Michael Hidalgo


BeliefSqu-privateI am less concerned than ever about what people who are a part of the Church believe. Allow me to explain why I would say such a thing.

Sure, there are certain core beliefs to which one holds if he or she is follower of Jesus. Beyond those, I am learning the people of God are better off when we are marked by divergent beliefs on the most important social, theological, political and philosophical questions and conversations of our day.

Just so I don’t keep you guessing, I am talking about everything from hell to divorce to same-sex marriage to marijuana (um, I live in Denver) to immigration to the Bible to sexuality. Many think we should take a stand on these and many other issues. However, it’s possible that may not be the best thing we can do.

Many godly and wise men and women have opposing viewpoints with regard to these conversations. These are men and women who could stand alongside one another and recite the Apostle’s Creed with full conviction, but the sad thing is many of them don’t. In fact, they stand far away from one another; separated by immovable boundaries of belief.

Now, allow me to ask you to keep reading – even if you disagree. Please know I am not saying what we believe about certain issues is not important. What I am saying is there is a good chance there is something more important than our beliefs – that being unity. Here are a few reasons I say this …

Forging Pathways Not Building Walls

I’ve seen many congregations who unite first and foremost around common belief. They agree to a doctrinal statement and “toe the line” theologically. What I have learned is churches that do this invariably create “us” and “them” categories. It’s easy to do because we can immediately define who is and who is not like us. As a result, many are kept at a distance and a few make the cut.

We must remember anytime we create boundaries that make joining the life of a faith community difficult we can be assured we are operating differently than Jesus did.

He enjoyed meals with the religious and the sinners. He ate in the homes of the tax collectors who exploited the poor and he ate with the poor who were exploited by the tax collectors. Meals in Jesus’ day spoke toward intimacy and friendship. This teaches us Jesus did not draw boundaries of belief; he forged pathways of relationships so others could flourish.

Belief Is Easy

Of all the things Jesus could have prayed for us, he prayed for “complete unity” (John 17:23). More important than believing the same thing is a willingness to enter deeply into relationships – in all the mess and all the glory they bring. This calls for us to bear with one another, forgive one another, give grace when we fail and cheer each other on when we succeed. It means taking on the attitude of Jesus and living as a humble servant.

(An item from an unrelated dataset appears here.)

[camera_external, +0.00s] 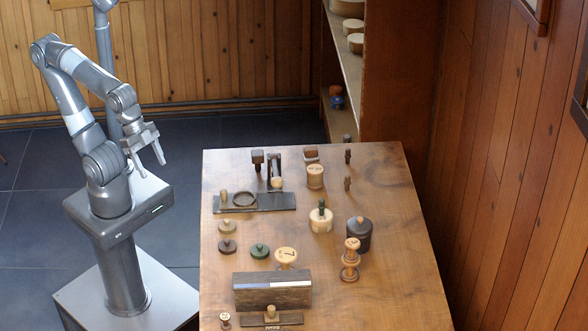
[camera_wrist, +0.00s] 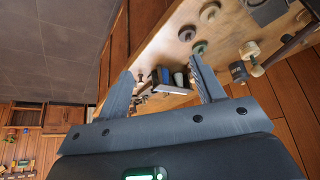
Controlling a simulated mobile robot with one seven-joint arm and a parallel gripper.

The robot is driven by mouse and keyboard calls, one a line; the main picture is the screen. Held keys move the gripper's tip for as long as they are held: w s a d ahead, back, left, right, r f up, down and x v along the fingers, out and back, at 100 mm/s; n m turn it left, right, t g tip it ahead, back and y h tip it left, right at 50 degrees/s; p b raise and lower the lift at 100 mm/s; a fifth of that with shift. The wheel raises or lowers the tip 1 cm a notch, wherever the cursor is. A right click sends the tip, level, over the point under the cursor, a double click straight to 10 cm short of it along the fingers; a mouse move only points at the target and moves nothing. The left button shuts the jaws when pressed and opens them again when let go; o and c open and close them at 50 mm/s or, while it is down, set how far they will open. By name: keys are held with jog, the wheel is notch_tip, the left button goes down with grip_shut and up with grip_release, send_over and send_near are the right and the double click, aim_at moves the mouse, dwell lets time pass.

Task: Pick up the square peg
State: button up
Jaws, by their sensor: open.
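My gripper (camera_external: 150,162) is open and empty, left of the table and apart from everything on it. Its two fingers also show spread in the wrist view (camera_wrist: 161,72). A dark peg with a square-looking head (camera_external: 257,157) stands near the table's far left edge. A second small piece with a squarish reddish-brown top (camera_external: 311,153) stands to its right, at the far edge. I cannot tell for certain which is the square peg. Neither is held. In the wrist view, the pegs are too small and tilted to tell apart.
The wooden table (camera_external: 400,270) bears a dark slotted plate (camera_external: 275,201), a lidded dark jar (camera_external: 358,235), a light jar (camera_external: 321,220), a turned spool (camera_external: 350,262), a grey-brown block (camera_external: 272,293) and several knobbed discs. A shelf (camera_external: 370,80) stands behind. The table's right front is clear.

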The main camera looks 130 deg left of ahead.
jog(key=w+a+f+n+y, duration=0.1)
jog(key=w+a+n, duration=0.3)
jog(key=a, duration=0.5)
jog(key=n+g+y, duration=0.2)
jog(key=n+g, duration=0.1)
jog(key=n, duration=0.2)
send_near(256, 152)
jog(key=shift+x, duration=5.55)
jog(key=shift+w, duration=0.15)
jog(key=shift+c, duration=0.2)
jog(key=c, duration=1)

Living like this would bring greater unity than ever before. Of course, this kind of life is difficult and requires a strong commitment from each us. Maybe this is why we prefer belief; because it’s easy to say we believe something and find others who agree with us. But putting ourselves below one another so we can serve each other is much harder.

Unity Over and Above Belief

If we pursue unity first we will discover we will move beyond “agreeing to disagree.” In fact, our disagreements will fade into the background of our relationships. In pursuing unity with one another we are forced to pursue a deeper relationship with Jesus. And it’s impossible to love Jesus more and not love others more and grow closer to them – regardless of what they believe.

And what if we did this? What would those who are not a part of the Church think of us? What would they think if they saw a group of men and women who practice love, grace, mercy and compassion with one another in the midst of different beliefs? What would it say to our divided world if the people of God did not just tolerate each other, but gathered around the table to break bread and drink wine in communion with God and one another? What would it look like if we, with all of our divergent beliefs and opinions, came together as one? Though this may sound like John Lennon spouting platitudes this is exactly what Jesus prayed for. He prayed to his Father, “… may they be one as we are one” (John 17:22).

The idea of one does not mean everyone being the same or even believing the same things. The idea of being “one” as Jesus said it means that several things existing as one. Just as the Father, Son and Holy Spirit – three are in fact one. This is the prayer of Jesus for us.

It has always puzzled me that many Christians are willing to show kindness to non-Christians, but have a harder time showing that same kindness to another Christian who believes differently. It’s time for this to change, and this means we may have to change what we believe about “complete unity.”

And we ought not wait. For if we can do this we will show others what the life to come will look like when God has renewed, restored, reconciled and redeemed all things. For in that day we will all at last live deeply connected to the heart of God in complete unity. And the good news is we do not have to wait for that day – we can do that now.

So maybe I am concerned with what people who are a part of the Church believe. With that said, my greatest concern is that together we believe that “complete unity” will be the most important thing.